As we have recently discussed in one of ARTUNER’s Insights, often today an artist’s biography is very important for understanding the context for her or his artistic process. Indeed, the audience is more and more curious and keen on gaining an insight into an artist’s practice.
Working closely with artists, during our conversations sometimes, by sheer chance, I find out interesting facts about their creative processes and their relationship with art throughout life. These details are at times inspirational, at times funny, but they are always insightful.

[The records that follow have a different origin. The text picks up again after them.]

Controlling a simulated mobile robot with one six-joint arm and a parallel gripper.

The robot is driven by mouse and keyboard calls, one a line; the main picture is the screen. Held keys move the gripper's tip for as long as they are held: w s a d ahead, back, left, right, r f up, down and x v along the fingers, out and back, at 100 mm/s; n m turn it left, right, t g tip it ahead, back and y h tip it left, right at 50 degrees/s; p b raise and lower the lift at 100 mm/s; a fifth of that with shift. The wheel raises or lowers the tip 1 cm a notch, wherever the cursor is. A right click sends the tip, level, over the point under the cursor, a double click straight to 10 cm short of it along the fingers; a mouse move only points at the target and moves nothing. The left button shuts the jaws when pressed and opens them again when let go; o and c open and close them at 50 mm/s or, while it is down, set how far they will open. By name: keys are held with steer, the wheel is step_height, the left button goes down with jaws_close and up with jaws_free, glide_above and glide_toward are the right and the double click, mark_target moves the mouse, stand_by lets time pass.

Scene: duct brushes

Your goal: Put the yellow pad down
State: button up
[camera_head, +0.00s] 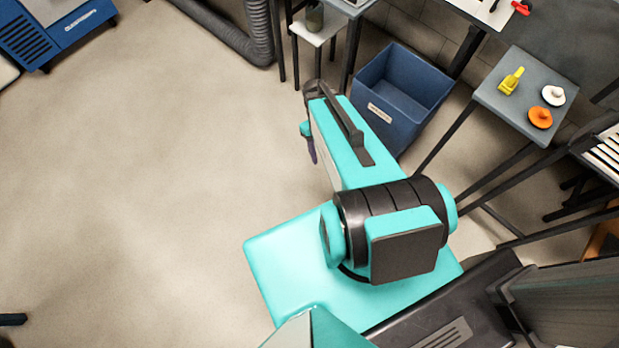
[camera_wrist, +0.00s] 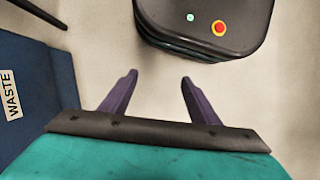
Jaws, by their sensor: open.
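A small yellow piece (camera_head: 511,81) stands on the grey side table (camera_head: 492,96) at the upper right of the head view. In the head view one purple finger (camera_head: 312,151) shows beside my arm, well left of the side table. The gripper touches nothing.
A white round piece (camera_head: 554,95) and an orange round piece (camera_head: 540,118) share the side table. A blue bin (camera_head: 383,117) stands between my arm and that table; a bin marked WASTE (camera_wrist: 38,110) shows in the wrist view.

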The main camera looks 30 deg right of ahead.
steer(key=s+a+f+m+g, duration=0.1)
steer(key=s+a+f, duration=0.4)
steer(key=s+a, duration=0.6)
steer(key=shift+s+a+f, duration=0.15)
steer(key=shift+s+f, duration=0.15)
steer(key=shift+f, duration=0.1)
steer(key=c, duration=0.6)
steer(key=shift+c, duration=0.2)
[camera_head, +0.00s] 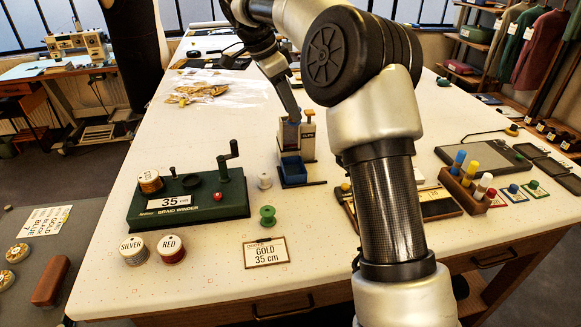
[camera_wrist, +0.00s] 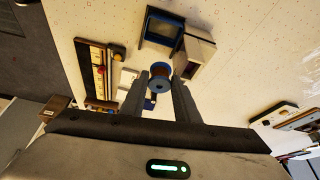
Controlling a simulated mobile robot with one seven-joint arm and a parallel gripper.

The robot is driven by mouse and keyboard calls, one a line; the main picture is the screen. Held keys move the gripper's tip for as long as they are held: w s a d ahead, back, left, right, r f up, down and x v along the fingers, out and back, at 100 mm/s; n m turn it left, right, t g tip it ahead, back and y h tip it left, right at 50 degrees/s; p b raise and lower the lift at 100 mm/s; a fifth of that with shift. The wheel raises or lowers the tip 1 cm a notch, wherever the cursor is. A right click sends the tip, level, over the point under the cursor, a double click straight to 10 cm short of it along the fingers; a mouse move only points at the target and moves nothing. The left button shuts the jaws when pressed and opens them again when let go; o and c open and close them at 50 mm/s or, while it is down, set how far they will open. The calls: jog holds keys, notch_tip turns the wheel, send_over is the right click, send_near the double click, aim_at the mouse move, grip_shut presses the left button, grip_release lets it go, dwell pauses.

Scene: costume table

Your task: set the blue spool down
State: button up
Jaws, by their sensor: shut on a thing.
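The blue spool (camera_wrist: 159,85), with a brownish middle, sits between the two grey fingers of my gripper (camera_wrist: 160,77) in the wrist view. The fingers are shut on it. An open blue bin (camera_wrist: 158,41) and a whitish device lie beyond the spool there. In the head view, the end of my arm (camera_head: 290,105) reaches down behind or beside the whitish device (camera_head: 308,143), above the blue bin (camera_head: 293,172). The spool cannot be made out in the head view. I cannot tell whether it touches anything below.
A green braid winder (camera_head: 190,208) stands left, with a white spool (camera_head: 264,180) and a green spool (camera_head: 267,215) beside it. A GOLD 35 cm card (camera_head: 266,252) lies in front. A wooden peg holder (camera_head: 463,190) stands right. Bare table lies left of the bin.

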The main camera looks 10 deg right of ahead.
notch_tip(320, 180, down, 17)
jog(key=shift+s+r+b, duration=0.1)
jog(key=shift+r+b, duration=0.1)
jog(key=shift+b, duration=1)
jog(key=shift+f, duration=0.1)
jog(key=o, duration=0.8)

For this reason, I sat down with some of the most inspiring artists we’ve been working with over the past year at ARTUNER and asked them to tell me 3 things we didn’t know about their practice… this is what they replied:
1. My art teacher said I wouldn’t get into art school
2. My favourite artwork is Pines by Hasegawa Tohaku
3. My favourite place to buy things to draw with is a £ shop
1. I grew up near the sea and I’ve realised recently how it shaped my relation to space and to my work. A sense of immersion was important at so many levels
2. Drawing was an escape from a world I couldn’t connect to, to become a contact with the world I was in tune with
3. Most of the contemporary artists I look up to came really late in my life; I was busy trying to understand my own studio practice. It can be bad sometimes, but it’s also good to focus on what’s in front of you and not be looking over other people’s shoulders
1. A great deal of my own personal design goes into my artwork. I develop and modify my paintbrushes to produce particular special effects and I often paint my own furniture designs into my paintings. If I particularly like these designs I build them, it’s a sort of hobby of mine
2. I didn’t go to an Art Museum until I was nineteen years old, but this never stopped me from drawing, something which I have been doing since I was a very young boy. In fact, a History teacher once told me, “if I was marking your drawings I would give you an A, but since this is a history class and you are constantly drawing I will have to give you a D”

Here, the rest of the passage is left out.